You can use custom images to overwrite cluster properties that are set during cluster creation. If you create a cluster with a custom image, and the cluster creation operation sets properties with values that are different from those that are set by your custom image, the property values set by your custom image will take precedence.

To set cluster properties with your custom image:

  1. In your custom image customization script, create a dataproc.custom.properties file in /etc/google-dataproc, then set cluster property values in the file.

    • Sample dataproc.custom.properties file:
    dataproc.conscrypt.provider.enable=VALUE
    dataproc.logging.stackdriver.enable=VALUE
    
    • Sample customization script file-creation snippet to override two cluster properties:
    cat <<EOF >/etc/google-dataproc/dataproc.custom.properties
    dataproc.conscrypt.provider.enable=true
    dataproc.logging.stackdriver.enable=false
    EOF
    

How to create a cluster with an expired custom image

By default, custom images expire 365 days from the date of creation of the image. You can create a cluster that uses an expired custom image by completing the following steps.

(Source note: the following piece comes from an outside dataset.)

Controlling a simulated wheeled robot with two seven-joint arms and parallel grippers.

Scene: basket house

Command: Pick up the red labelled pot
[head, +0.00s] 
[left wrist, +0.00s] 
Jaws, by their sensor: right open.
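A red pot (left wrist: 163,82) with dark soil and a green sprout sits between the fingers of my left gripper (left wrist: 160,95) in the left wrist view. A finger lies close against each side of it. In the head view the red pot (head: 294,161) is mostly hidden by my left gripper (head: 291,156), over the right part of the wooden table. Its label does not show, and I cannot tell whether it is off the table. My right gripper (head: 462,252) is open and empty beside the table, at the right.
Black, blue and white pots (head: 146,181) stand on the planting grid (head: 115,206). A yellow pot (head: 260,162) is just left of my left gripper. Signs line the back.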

  1. Attempt to create a Dataproc cluster with an expired custom image or a custom image that will expire within 10 days.

    gcloud dataproc clusters create CLUSTER-NAME \
        --image=CUSTOM-IMAGE-NAME \
        --region=REGION \
        ... other flags ...
    
  2. The gcloud CLI will issue an error message that includes the cluster dataproc:dataproc.custom.image.expiration.token property name and token value.

dataproc:dataproc.custom.image.expiration.token=TOKEN_VALUE

Copy the TOKEN_VALUE string to the clipboard.

  1. Use the gcloud CLI to create the Dataproc cluster again, adding the copied TOKEN_VALUE as a cluster property.

    gcloud dataproc clusters create CLUSTER-NAME \
        --image=CUSTOM-IMAGE-NAME \
        --properties=dataproc:dataproc.custom.image.expiration.token=TOKEN_VALUE \
        --region=REGION \
        ... other flags ...
    

Cluster creation with the custom image should succeed.